The text has several points with connotations of two of the own-natures –that unreal conceptualization is to be abandoned indicates the parikalpita, and subsequent realization of the real indicates the pariniṣpanna, which is pacified and unconditioned. 

But while we can glean a great deal about Bodhidharma's base we learn nothing about the tecnique of "Wall contemplation". 

We must reject any idea that this is vipassana or insight meditation. 

We might consider that it is contemplation upon the non-self of phenomena, thus the abandonment of the unreal and realization of the accomplished nature. 

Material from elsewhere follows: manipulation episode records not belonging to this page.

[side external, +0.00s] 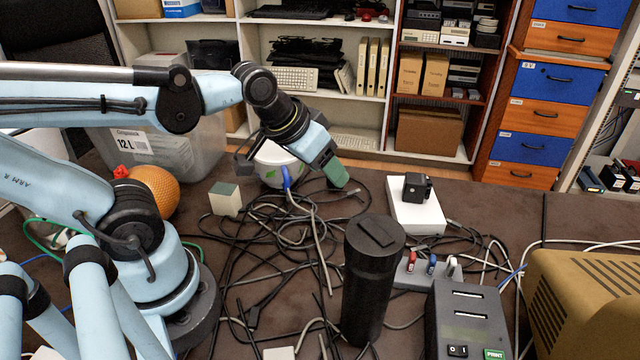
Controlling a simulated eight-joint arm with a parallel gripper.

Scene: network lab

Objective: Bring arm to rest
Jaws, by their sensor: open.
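My gripper (335,172) is at the end of the light blue arm, above the tangle of cables in the middle of the table. It points down and to the right, with a green fingertip visible. It is open, and I see nothing held in it. The arm is stretched out from its base at the left. A white bowl or cup (270,163) stands behind the wrist and is partly hidden by it.
Tangled cables (290,225) cover the middle of the table. A black cylinder (370,285) stands upright in front. A white box with a black plug (416,203), a grey-green block (225,199), an orange ball (154,190) and a clear bin (205,145) are nearby.

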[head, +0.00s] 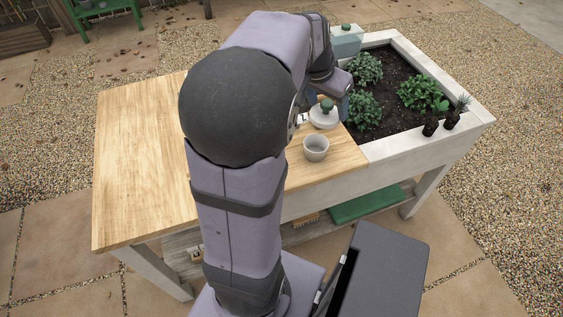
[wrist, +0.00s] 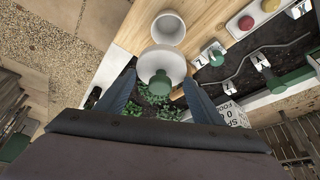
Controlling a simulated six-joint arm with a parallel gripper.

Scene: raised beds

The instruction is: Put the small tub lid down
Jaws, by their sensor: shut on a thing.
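The small tub lid (head: 323,118) is a pale round disc with a dark green knob. My gripper (wrist: 160,78) is shut on it, with a blue finger at each side of the disc. The lid also shows in the wrist view (wrist: 161,60), its knob facing the camera. An open pale grey tub (head: 316,150) stands upright and empty on the wooden top, just in front of the lid in the head view. It also shows in the wrist view (wrist: 167,29), just beyond the lid. The lid's underside and its height above the top are hidden.
The wooden top (head: 140,150) is bare at left. A white-framed planter (head: 420,148) with leafy plants adjoins at right, and seedling plugs (head: 430,126) stand on its rim. A teal box (head: 345,43) with a green knob stands behind my arm. My arm hides part of the top.

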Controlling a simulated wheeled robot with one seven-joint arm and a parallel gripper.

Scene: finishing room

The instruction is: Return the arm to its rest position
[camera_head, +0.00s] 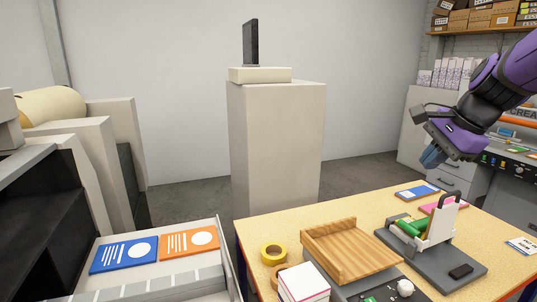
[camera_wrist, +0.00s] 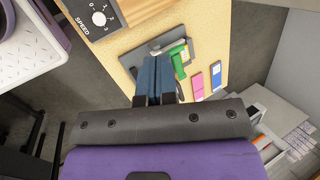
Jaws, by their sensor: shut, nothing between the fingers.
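My gripper (camera_head: 433,157) is in the upper right of the head view, at the end of my purple and dark grey arm. It hangs in the air above the far right part of the table (camera_head: 377,204). In the wrist view its blue fingers (camera_wrist: 155,78) are together, with nothing between them. The fingers point toward the table, which lies below and apart from them.
On the table stand a grey device with green parts (camera_head: 408,228), a wooden tray (camera_head: 350,250), yellow tape (camera_head: 273,253) and a blue card (camera_head: 417,192). A tray at left holds blue (camera_head: 123,254) and orange (camera_head: 188,243) cards. A tall cabinet (camera_head: 275,145) stands behind.

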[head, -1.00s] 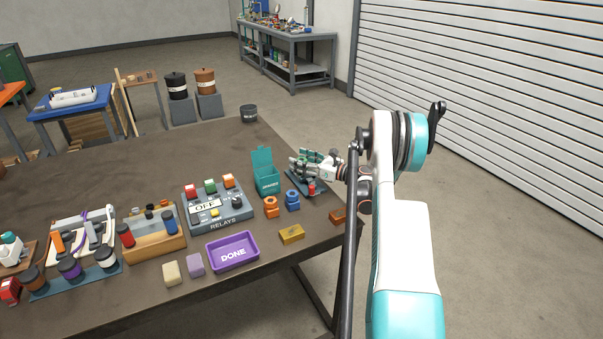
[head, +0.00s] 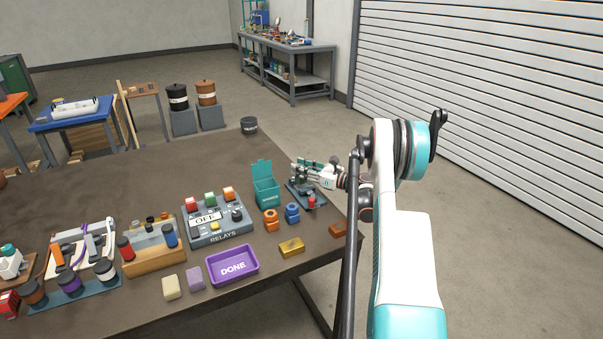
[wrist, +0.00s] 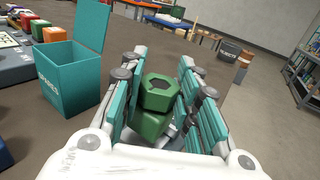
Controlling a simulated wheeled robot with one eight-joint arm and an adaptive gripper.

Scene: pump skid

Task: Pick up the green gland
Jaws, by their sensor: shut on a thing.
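The green gland (wrist: 158,97) has a hexagonal top with a dark recess and stands between the fingers of my gripper (wrist: 157,95) in the wrist view. The teal finger pads are on both sides of it, and the gripper is shut on it. In the head view my gripper (head: 305,173) is at the right end of the table, over a dark blue-grey plate (head: 317,207) with a red knob. The gland is hard to make out there, hidden by the fingers.
An open teal bin (head: 266,193) stands just left of my gripper. Orange (head: 271,220) and blue (head: 292,213) fittings are in front of it. The relay box (head: 215,225) and purple DONE tray (head: 232,282) are further left. The table's right edge is close.

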That would make it a Contemplation upon Emptiness, but there is nothing in his teachings to support this. Rather there is an emphasis upon the Buddha-mind itself, and we may conclude it was indeed a direct contemplation of the Buddha mind.

While this is commendable and certainly the final experience may be an awakening to the nature of th Buddha-mind, contemplation shows that it is distant from the Direct contemplations later developed and certainly short of the direct (natural form) contemplations of Huineng.

What is the realization accompanying the Contemplation of the Buddha mind? IT DOES BRING A COMPLETE TRANQUILITY. It appears to be then actually access to the Alaya mind free from impediments, and this induces when transformed in the daily "presence" of that state in complete tranquility and a life free from defilements. 

Since the Lankavatara never extends knowledge beyond the eigth consciousness, this is not surprising.

The later developed contemplations however are directed at and accomplish entry to the state of Ninth Consciousness being. We can then refer to these contemplations of Bodhidharma as Contemplation of the "Ultimate conceptualization of the Buddha mind", and differentiate that from the "Ultimate conceptualiztion of Freedom from the Stains of the Buddha-mind."